Theses days STANDARD procedure is to have a phd in your cv however it is my understanding that if you have a masters and have invaluable experience in your industry say i.e. business..then you usually have a good chance. Like one of our lectures only had a masters but because he had so much experience working for the HSE, he was givenn lecturing hours for health promotion.
But yea..let no one kid themselves..this economic recession changes a lot of things that might have been taken for granted in the past.
Also just to breakdown. I finished doing my mbs in marketing which i started in last sept in wit and MOST of my class m8s said they want to get into third level teaching. Moreover, another close m8 of mine is doing her research masters over a two year period. For arguements sake, we will just say the average age was like 25 for my class.

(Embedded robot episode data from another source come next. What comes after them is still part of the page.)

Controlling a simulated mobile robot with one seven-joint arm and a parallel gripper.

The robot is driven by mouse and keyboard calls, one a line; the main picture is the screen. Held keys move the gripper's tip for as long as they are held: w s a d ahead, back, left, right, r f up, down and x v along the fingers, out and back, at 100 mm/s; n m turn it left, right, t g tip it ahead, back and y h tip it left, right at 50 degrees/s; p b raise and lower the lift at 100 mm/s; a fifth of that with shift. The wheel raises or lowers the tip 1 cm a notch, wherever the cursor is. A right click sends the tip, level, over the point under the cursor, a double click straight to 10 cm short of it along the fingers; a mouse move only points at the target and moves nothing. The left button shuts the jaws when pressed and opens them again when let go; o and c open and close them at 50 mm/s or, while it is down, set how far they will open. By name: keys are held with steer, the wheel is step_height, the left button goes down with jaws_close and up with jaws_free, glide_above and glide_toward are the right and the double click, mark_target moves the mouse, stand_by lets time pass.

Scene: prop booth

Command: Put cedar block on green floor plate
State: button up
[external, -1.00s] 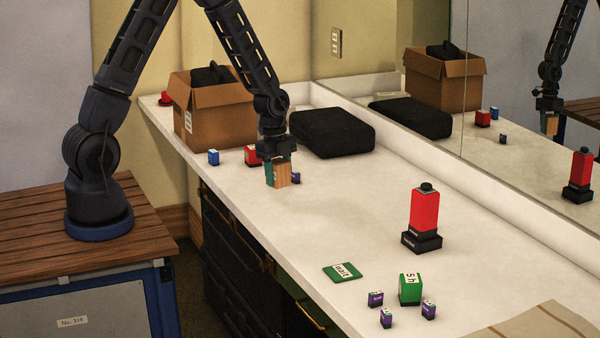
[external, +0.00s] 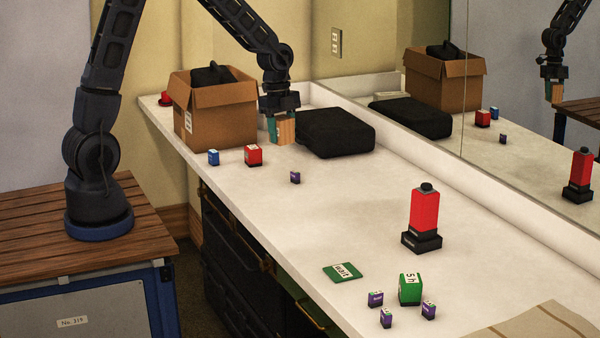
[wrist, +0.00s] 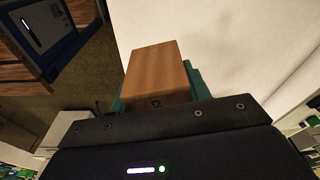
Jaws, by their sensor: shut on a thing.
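The cedar block (external: 285,129) is a light brown wooden block with visible grain. My gripper (external: 280,127) is shut on it and holds it above the white counter, in front of the black case. In the wrist view the block (wrist: 157,72) sits between teal fingers, which are partly hidden behind it. The green floor plate (external: 342,272) is a flat green square with a white label, lying on the counter near its front edge. Nothing lies on the plate.
A red bottle-like prop (external: 424,215) stands mid-counter. A mirror lines the back.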

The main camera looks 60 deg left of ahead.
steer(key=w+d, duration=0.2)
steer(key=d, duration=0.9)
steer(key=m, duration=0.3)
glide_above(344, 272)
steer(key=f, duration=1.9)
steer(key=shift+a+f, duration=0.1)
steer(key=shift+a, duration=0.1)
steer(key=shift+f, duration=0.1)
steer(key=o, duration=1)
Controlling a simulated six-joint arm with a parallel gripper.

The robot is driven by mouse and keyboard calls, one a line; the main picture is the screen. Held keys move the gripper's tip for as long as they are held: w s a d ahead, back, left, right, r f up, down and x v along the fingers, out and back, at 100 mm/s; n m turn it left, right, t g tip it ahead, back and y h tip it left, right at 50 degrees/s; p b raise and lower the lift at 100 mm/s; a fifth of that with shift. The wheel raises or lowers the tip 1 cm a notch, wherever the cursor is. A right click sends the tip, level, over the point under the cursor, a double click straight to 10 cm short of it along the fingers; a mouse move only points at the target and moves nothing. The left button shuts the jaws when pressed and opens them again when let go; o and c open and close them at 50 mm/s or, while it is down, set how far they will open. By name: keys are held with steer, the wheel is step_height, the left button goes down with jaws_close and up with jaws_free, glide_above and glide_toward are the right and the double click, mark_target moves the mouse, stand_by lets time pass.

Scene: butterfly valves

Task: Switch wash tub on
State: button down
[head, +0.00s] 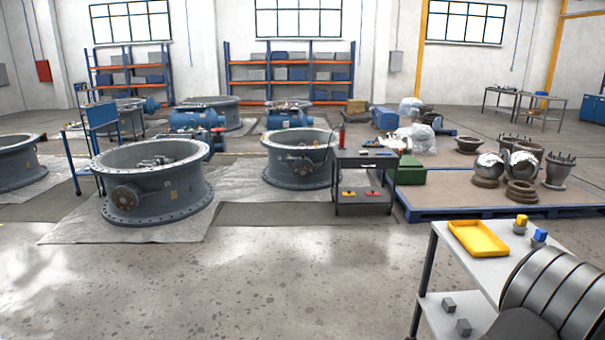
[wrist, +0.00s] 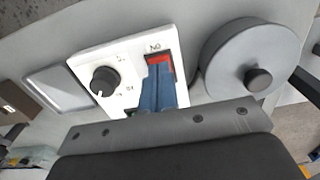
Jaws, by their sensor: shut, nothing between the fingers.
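In the wrist view a white control panel (wrist: 88,57) carries a black dial (wrist: 104,81) and a red rocker switch (wrist: 158,59) with lettering beside it that reads as an upside-down ON. My gripper (wrist: 160,67) is shut and empty, its blue fingertips right at the red switch and covering part of it. I cannot tell whether they touch or press it. A round grey tub (wrist: 225,55) with a lid and dark knob sits to the right of the panel; it looks like the wash tub. I cannot make out the panel, tub or my gripper in the head view.
A grey square recess (wrist: 60,88) lies left of the panel. In the head view, a light bench (head: 455,262) with a yellow tray (head: 478,239) stands front right. Large grey valve bodies (head: 150,195) stand on floor sheets, and a dark cart (head: 362,180) is mid-room. The front floor is open.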

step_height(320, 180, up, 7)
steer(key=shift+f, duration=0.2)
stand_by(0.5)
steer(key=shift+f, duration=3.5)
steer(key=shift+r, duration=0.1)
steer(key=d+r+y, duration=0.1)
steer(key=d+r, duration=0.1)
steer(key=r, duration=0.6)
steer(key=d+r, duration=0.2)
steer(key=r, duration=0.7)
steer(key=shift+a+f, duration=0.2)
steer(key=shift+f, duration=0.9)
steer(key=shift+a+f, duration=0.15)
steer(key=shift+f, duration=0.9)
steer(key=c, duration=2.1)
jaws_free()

There is no doubt that it is going to take them a very long time to try and break into third level teaching. Being so young means you have no experience. Gettiing into a phd aint easy either and is a timely process too. I think its like 6 years part time and 3 years full time. Even after that..you will need some experience.
The key point to your statement is the last bit - it took 20 years to get there. Starting salaries are in the region of €42,000 for an assistant lecturer in an IT.

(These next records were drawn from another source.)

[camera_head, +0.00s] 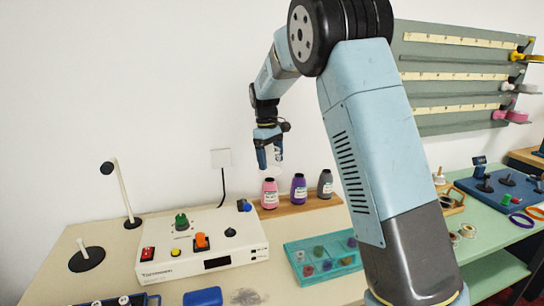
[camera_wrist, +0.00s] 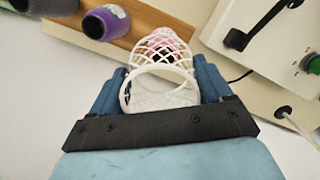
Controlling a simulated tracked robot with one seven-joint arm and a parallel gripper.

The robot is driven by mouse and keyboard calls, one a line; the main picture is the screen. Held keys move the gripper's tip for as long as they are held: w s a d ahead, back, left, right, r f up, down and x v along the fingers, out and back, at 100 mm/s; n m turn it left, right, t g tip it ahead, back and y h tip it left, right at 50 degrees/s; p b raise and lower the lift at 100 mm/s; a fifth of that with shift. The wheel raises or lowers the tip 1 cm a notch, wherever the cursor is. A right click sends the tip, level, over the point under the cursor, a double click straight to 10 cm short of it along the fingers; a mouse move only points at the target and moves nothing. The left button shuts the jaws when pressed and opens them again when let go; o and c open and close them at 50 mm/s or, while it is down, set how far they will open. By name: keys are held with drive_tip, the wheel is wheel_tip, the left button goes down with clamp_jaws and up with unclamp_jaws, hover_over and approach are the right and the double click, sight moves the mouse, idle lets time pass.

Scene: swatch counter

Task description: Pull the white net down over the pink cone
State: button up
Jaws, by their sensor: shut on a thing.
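The white net (camera_wrist: 158,92) is an open mesh sleeve with a solid rim, held between the blue fingers of my gripper (camera_wrist: 160,75). In the head view the net (camera_head: 277,156) shows as a small pale shape at the fingertips. My gripper (camera_head: 269,160) is shut on it, above the pink cone (camera_head: 269,194). The pink cone stands upright at the left end of a wooden shelf and carries a pale label. In the wrist view only bits of pink show through the mesh beyond the rim. The net looks above the cone, and I cannot tell whether they touch.
A purple cone (camera_head: 298,188) and a grey cone (camera_head: 325,184) stand to the right on the wooden shelf (camera_head: 296,205). A white control box (camera_head: 160,262) is in front at the left. A teal tray (camera_head: 315,276) lies in front of the shelf.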

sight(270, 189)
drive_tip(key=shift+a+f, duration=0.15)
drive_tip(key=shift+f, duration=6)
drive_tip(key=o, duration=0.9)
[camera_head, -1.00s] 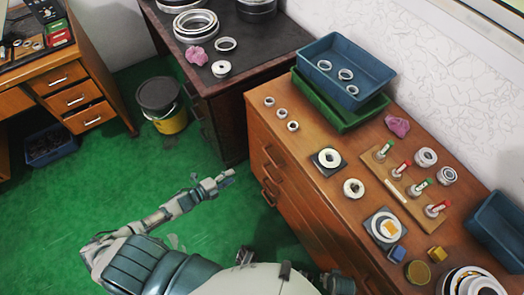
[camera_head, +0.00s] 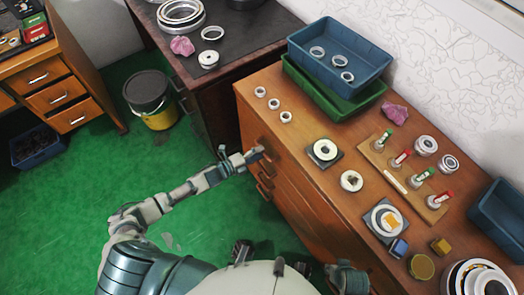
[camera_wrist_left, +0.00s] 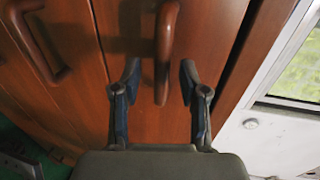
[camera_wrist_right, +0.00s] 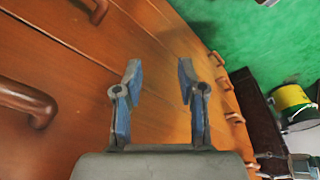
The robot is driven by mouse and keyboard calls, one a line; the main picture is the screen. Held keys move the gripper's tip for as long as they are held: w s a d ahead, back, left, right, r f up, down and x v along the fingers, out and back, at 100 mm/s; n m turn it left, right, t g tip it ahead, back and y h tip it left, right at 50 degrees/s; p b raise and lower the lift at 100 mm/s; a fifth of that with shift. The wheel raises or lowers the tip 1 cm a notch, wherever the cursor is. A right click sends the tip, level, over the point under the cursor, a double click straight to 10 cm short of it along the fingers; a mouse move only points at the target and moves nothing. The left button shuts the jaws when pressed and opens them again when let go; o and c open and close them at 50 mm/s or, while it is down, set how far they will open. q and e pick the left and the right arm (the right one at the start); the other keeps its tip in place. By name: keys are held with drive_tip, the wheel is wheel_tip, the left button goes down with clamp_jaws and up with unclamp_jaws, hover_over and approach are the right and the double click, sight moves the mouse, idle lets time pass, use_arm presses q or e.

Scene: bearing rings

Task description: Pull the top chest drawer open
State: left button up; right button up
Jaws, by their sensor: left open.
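The wooden chest (camera_head: 320,215) has its drawer fronts facing my left arm. In the head view my left gripper (camera_head: 256,154) is at the upper part of the chest front. In the left wrist view its two fingers (camera_wrist_left: 158,85) are open, one on each side of the brown top drawer handle (camera_wrist_left: 166,40). I cannot tell whether they touch it. The top drawer front (camera_wrist_left: 125,40) looks closed. In the right wrist view my right gripper (camera_wrist_right: 158,85) is open and empty, facing the chest front, with a handle (camera_wrist_right: 28,100) to its left.
The chest top carries a blue tray (camera_head: 375,70) on a green tray (camera_head: 310,90), small rings, bearings and a wooden pin board (camera_head: 375,160). A dark-topped desk (camera_head: 235,60) stands behind. A yellow bucket (camera_head: 160,120) is on the green floor.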

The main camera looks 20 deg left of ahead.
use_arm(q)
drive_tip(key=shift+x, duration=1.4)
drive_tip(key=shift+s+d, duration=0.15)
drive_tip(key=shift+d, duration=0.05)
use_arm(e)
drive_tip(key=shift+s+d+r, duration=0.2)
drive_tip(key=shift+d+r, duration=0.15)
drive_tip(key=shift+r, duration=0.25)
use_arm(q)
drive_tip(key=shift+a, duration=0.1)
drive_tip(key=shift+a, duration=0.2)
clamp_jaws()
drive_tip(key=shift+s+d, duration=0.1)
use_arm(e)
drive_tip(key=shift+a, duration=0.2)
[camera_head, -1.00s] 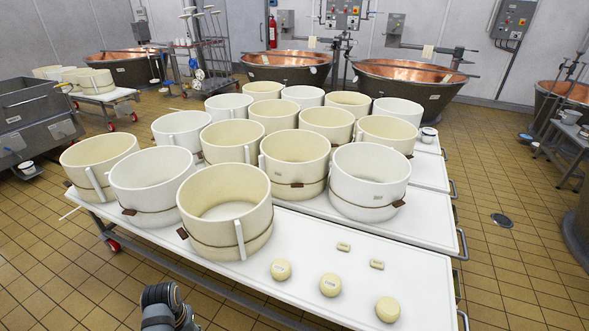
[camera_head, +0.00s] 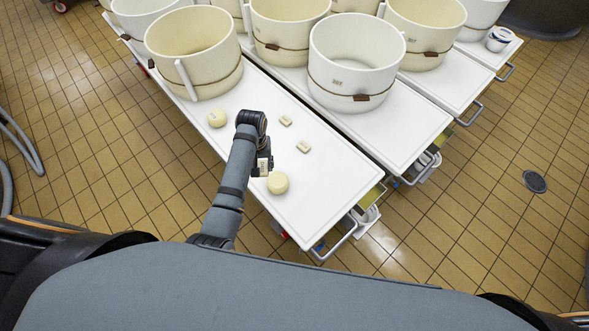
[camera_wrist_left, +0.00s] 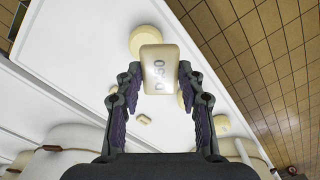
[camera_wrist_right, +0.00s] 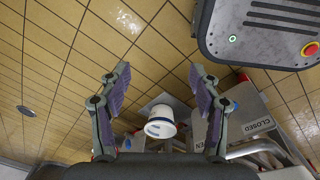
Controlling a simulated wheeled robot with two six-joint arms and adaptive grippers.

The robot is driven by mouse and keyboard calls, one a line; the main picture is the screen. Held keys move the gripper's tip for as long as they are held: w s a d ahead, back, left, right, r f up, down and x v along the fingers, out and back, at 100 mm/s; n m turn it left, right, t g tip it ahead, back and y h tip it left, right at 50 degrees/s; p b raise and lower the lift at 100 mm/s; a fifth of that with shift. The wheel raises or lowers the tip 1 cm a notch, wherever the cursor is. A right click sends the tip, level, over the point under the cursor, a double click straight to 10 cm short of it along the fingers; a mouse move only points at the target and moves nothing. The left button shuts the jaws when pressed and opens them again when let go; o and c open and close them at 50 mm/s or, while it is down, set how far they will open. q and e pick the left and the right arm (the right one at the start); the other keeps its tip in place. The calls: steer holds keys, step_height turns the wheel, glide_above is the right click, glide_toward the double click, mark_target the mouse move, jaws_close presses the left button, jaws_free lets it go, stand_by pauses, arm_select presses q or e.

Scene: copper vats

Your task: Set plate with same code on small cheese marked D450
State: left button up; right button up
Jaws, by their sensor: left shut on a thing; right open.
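My left gripper (camera_wrist_left: 160,80) is shut on a small cream plate (camera_wrist_left: 160,68) with a dark code that looks like D450. The held plate (camera_head: 264,165) is above the table in the head view. A small round cheese (camera_head: 278,183) sits just beside it; no code is readable. Another small cheese (camera_head: 217,118) stands further left, its mark too small to read. Two small plates (camera_head: 286,120) (camera_head: 303,147) lie on the table. My right gripper (camera_wrist_right: 158,95) is open and empty, away from the table.
The white table (camera_head: 330,205) is clear around the two loose plates. Large round moulds (camera_head: 353,65) stand along its back.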

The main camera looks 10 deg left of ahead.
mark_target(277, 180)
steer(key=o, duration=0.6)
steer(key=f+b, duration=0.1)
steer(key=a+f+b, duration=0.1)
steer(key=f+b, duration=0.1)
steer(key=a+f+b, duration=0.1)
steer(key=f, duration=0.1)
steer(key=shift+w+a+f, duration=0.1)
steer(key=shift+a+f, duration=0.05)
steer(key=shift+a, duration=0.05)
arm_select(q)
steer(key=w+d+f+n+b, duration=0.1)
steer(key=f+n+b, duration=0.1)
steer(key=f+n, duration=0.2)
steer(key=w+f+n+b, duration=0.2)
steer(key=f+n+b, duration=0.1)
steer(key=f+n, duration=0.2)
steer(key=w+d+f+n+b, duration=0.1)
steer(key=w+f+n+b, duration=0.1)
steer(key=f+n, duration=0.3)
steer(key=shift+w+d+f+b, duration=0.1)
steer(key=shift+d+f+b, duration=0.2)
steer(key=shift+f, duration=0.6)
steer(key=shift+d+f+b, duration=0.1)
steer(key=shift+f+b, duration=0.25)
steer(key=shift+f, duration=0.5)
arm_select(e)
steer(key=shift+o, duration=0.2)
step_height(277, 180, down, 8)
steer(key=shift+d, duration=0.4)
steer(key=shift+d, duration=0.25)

Sorry, this is diverting the topic slightly but I am curious about this.
Can anyone explain to me the practical difference between a part-time Phd and a full-time one. Given that it is by definition a research degree where presumably (or maybe not) you are essentially doing your own research and reporting back every so often I'm just wondering if there is a practical difference between full-time and part-time other than allowing yourself more time. Does a full-time one require you to be at the beck and call of the college to do tutorials or things like that? Or - apart from spreading the workload more thinly and making it more manageable which might be a good idea if you were working at the same time - why would someone do a part-time one rather than a full-time one?